Final outcome: Crap Shoot

1994/1995

Els van den Berg

(Netherlands) works as a chairperson for GOOV Muziektheater in Groningen.

Jan Florizoone

(Belgium) is a writer, editor and documentary filmmaker. Work experience (selection): documentary film maker Argos film, Brussels / articles for De Standaard, Brussels. Currently he is a teacher at the School of Arts KASK (Koninklijk Conservatorium) in Ghent.

Sjoukje van der Meulen

(Netherlands) received her PhD at Columbia University in 2009 after completing her dissertation “The Problem of Media in Contemporary Art Theory (1960-1990).” Currently, she is a lecturer at the Department of Media Studies: New Media & Digital Culture, Universiteit van Amsterdam.

Åsa Nacking

(Sweden) is deputy director of the Rooseum Center for Contemporary Art in Malmö.
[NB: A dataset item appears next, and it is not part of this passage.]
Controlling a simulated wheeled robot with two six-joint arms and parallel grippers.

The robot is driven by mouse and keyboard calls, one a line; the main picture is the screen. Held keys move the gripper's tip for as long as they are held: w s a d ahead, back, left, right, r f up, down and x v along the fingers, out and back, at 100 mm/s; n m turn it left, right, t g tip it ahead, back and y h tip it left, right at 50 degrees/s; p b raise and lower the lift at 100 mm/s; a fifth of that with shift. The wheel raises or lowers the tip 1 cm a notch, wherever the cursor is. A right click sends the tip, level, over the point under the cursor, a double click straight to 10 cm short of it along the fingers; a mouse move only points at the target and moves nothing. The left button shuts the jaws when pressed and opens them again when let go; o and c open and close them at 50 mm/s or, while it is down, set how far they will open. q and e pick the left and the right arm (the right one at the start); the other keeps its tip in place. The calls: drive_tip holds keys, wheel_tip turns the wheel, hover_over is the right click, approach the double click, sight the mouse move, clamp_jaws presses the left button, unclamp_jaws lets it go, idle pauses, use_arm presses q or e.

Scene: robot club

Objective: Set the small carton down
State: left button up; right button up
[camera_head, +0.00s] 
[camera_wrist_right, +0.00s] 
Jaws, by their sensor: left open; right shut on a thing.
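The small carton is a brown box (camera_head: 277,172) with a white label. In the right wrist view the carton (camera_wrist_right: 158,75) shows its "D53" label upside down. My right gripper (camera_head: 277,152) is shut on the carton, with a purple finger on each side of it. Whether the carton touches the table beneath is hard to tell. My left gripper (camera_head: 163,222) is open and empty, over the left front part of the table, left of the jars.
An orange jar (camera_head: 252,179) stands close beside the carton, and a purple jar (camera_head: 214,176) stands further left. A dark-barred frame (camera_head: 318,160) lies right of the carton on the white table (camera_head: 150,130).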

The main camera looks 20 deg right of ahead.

Work experience (selection): Rooseum, Malmö / Paletten Art Magazine, Gothenburg / Louisiana Museum of Modern Art, Humlebaek.

Pia Viewing

(Zimbabwe/France) is curator / researcher of exhibitions at Jeu de Paume, Paris. From 2007 until 2014 she was the director of Centre Régional de la Photographie Nord – Pas-de-Calais, Douchy-les-Mines. Other work experience (selection): La Criée, Centre d’art contemporain, Rennes / De Appel arts centre, Amsterdam / Centre International d´art et du paysage, Île de Vassivière.

Jan Winkelmann

(Germany) is founder and partner of EYEOUT, the mobile art guide. From 2004 to 2008 he was founder and owner of Galerie Jan Winkelmann in Berlin and from 1997 to 2003 he was senior curator at the Galerie für Zeitgenössische Kunst in Leipzig.